Библия, на протяжении многих столетий трактовавшаяся тремя монотеистическими религиозными культурами (иудаизмом, христианством и исламом) как священная книга, продиктованная Богом, чтобы доказать свое величие и связь с миром, с пробуждением современного национализма стала восприниматься как произведение, сочиненное людьми, чтобы реконструировать свое прошлое. Уже протонациональное протестантское движение в Англии и в еще большей степени поселенцы-пуритане в Северной Америке и Южной Африке, вооружившись анахронизмами и бурной фантазией, превратили Священное Писание в нечто вроде идеальной модели современного религиозно-политического коллектива[202]. И если раньше верующие евреи напрямую в него почти не углублялись, то как раз в эпоху Гаскалы секулярное прочтение библейских текстов стало весьма популярным.

Как показано в этой главе, только во второй половине XIX века, с появлением еврейской протонациональной историографии, Библии была отведена ключевая роль в драме создания современной еврейской нации. Ее переставили с теологической полки на историческую, и борцы за еврейскую национальную идею стали изучать ее как документ, достоверно излагающий реальные исторические события. Более того, ее возвели в ранг «мифоистории», принципиально не подвергаемой сомнению, поскольку ее истинность самоочевидна. Другими словами, она стала неприкосновенной секулярной святыней, непременной точкой отсчета для любых размышлений о нации и народе.
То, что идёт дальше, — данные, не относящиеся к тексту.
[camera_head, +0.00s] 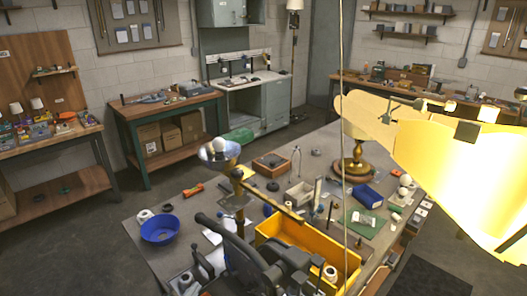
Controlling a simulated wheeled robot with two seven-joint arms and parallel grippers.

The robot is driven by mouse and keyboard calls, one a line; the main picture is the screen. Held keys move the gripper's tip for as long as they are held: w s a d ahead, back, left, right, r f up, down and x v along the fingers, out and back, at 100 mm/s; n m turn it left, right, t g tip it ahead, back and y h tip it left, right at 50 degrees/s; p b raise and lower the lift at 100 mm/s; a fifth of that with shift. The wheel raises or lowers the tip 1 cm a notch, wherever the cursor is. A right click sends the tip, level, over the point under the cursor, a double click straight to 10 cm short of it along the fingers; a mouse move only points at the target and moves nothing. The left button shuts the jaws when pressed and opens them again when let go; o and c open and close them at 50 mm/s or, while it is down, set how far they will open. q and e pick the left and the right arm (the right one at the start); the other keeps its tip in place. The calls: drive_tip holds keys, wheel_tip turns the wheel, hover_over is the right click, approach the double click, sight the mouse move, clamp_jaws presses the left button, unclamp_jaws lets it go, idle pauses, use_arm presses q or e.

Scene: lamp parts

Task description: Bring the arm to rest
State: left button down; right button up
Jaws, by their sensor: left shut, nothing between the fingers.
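My left gripper (240,258) is dark, low in the middle of the head view, over the near part of the grey workbench (140,236). It is shut, with nothing held. It is left of the yellow bin (345,262), and dark arm parts hide the bin's near left side. I cannot make out my right gripper. A brass lamp base (354,168) stands upright on the far part of the bench. A large glowing yellow lampshade (455,180) fills the right side, close to the camera. Where it is supported is unclear.
A blue bowl (160,229) is at the bench's left. A lamp with a shiny round head (218,152) rises behind my gripper. A green mat (362,222), a blue box (367,196) and small parts crowd the right. A thin vertical cord (342,60) crosses the view.

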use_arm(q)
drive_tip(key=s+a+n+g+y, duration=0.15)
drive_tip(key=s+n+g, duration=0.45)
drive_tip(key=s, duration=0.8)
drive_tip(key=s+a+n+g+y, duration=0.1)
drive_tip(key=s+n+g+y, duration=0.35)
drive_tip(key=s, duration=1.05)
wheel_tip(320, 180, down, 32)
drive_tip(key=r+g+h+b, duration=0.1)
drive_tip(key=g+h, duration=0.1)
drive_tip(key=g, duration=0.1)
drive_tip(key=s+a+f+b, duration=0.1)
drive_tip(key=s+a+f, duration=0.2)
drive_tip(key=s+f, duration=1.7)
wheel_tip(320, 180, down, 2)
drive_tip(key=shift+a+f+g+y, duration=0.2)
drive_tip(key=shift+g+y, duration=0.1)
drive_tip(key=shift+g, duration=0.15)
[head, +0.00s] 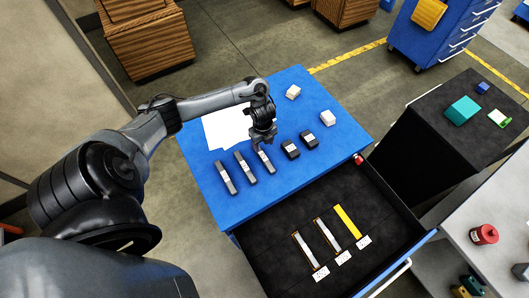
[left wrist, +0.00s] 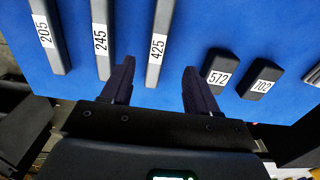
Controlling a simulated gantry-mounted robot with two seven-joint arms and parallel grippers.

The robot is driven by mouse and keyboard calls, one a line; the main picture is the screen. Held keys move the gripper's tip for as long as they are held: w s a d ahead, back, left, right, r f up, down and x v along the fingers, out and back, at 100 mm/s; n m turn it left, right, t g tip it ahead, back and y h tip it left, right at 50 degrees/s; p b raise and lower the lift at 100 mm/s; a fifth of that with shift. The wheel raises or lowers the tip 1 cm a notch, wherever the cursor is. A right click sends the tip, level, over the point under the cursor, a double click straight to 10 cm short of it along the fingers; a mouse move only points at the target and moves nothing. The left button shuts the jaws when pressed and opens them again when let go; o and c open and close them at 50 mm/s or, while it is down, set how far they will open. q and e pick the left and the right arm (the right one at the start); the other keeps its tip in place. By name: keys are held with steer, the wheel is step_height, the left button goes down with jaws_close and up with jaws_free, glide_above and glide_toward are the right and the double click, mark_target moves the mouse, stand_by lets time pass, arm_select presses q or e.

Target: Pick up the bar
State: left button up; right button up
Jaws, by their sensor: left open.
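Several dark grey bars with white number labels lie on the blue table top (head: 215,200). In the left wrist view they read 205 (left wrist: 54,60), 245 (left wrist: 104,65), 425 (left wrist: 155,68), 572 (left wrist: 217,76) and 702 (left wrist: 260,78). The first three are long, the last two short. My left gripper (head: 263,144) is open and empty above the far end of the third long bar (head: 268,165). In the left wrist view its fingers (left wrist: 159,80) stand apart, either side of bar 425's near end. I cannot tell the height gap. My right gripper is not in view.
An open black drawer (head: 290,222) below the table front holds two pale strips, a yellow strip (head: 347,221) and white labels. White blocks (head: 293,92) and a white sheet (head: 222,130) lie on the table. A dark cabinet (head: 430,125) stands at right.

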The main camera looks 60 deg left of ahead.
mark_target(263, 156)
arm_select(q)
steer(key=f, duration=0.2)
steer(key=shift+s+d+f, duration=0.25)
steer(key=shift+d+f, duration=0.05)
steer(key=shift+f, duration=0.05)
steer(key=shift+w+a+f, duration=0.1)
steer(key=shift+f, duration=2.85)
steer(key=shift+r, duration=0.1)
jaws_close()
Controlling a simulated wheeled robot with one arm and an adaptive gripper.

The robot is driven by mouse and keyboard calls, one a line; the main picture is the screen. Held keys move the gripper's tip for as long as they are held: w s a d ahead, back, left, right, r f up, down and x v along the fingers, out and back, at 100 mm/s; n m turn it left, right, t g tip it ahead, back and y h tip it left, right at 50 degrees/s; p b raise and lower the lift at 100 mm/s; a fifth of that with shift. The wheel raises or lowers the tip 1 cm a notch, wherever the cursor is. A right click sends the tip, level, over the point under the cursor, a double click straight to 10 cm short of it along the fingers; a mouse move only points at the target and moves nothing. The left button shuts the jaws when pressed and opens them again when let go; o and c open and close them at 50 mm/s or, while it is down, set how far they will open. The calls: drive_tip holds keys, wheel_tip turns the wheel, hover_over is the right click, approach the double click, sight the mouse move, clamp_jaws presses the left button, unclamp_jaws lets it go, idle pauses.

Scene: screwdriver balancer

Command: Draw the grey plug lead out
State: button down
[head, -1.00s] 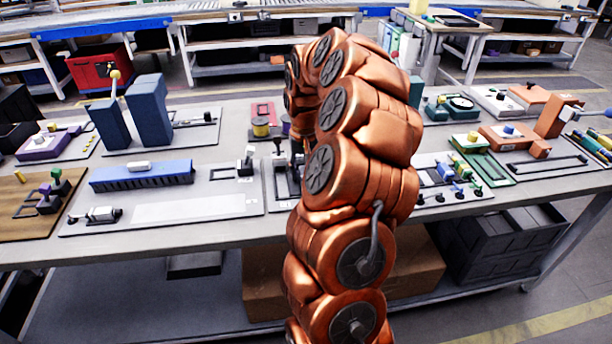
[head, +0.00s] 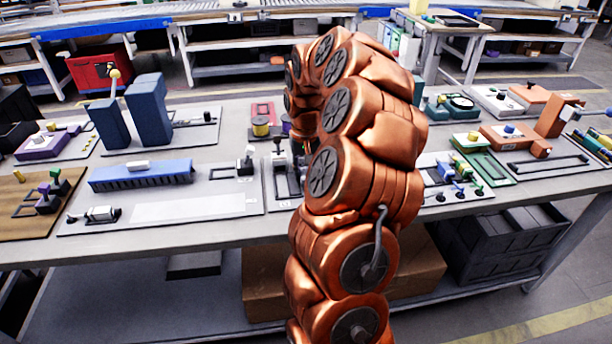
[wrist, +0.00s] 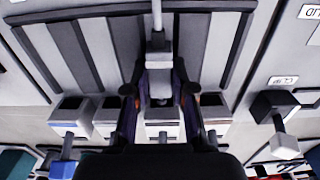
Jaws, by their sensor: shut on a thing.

Но прежде всего Библия служила «этническим» маркером, гарантирующим единое происхождение женщинам и мужчинам, совершенно несхожим по предыстории и светским культурным характеристикам, но все еще ненавидимым из-за религиозных верований, которых они уже почти не придерживаются. Она была основным инструментом, при помощи которого представление о древней «нации», существующей едва ли не с момента сотворения мира, внедрялось в историческое сознание людей, совершенно заблудившихся в лабиринтах быстро меняющейся, обжигающей современности. Несмотря на свой чудесно-сказочный характер, а возможно, и благодаря ему, Библии удалось обеспечить этим людям долгосрочное, почти неизменное чувство принадлежности, которого так недоставало изменчивому и давящему настоящему.

Таким образом, Библия превратилась в секулярное историческое сочинение, из которого дети узнают, кем были их «древние предки», а взрослые, взяв его с собой, гордо отправляются на колониальную войну.

Изобретенное изгнание: «И многие из народов страны сделались иудействующими...»

После того как еврейский народ был силой изгнан со своей земли, он хранил ей верность во всех странах рассеяния, молился и не оставлял надежды вернуться на свою землю и отстроить на ней национальное государство. Вследствие этой исторической и традиционной связи стремились евреи во всех поколениях вернуться и обосноваться на своей древней родине.

Декларация независимости, провозглашение государства Израиль (1948)

Вследствие исторической катастрофы, из-за того, что Тит, римский император, разрушил Иерусалим и изгнал Израиль из своей страны, я родился в одном из городов изгнания, но постоянно полагал себя родившимся в Иерусалиме.

Шай Агнон, церемония вручения Нобелевской премии (1966)

Израильтяне, даже незнакомые с вступительной частью собственной Декларации независимости, все же наверняка держали в руках пятидесятишекельную купюру с напечатанными на ней трогательными словами Шая Агнона, произнесенными на церемонии вручения Нобелевской премии. Прославленный писатель, точно так же как составители декларации и большинство израильских граждан, твердо знал, что «еврейская нация» была изгнана в 70 году н. э., после разрушения Второго храма, и с тех пор неустанно скиталась по миру, храня в своем сердце «двухтысячелетнюю надежду стать свободным народом»[203] на своей древней родине.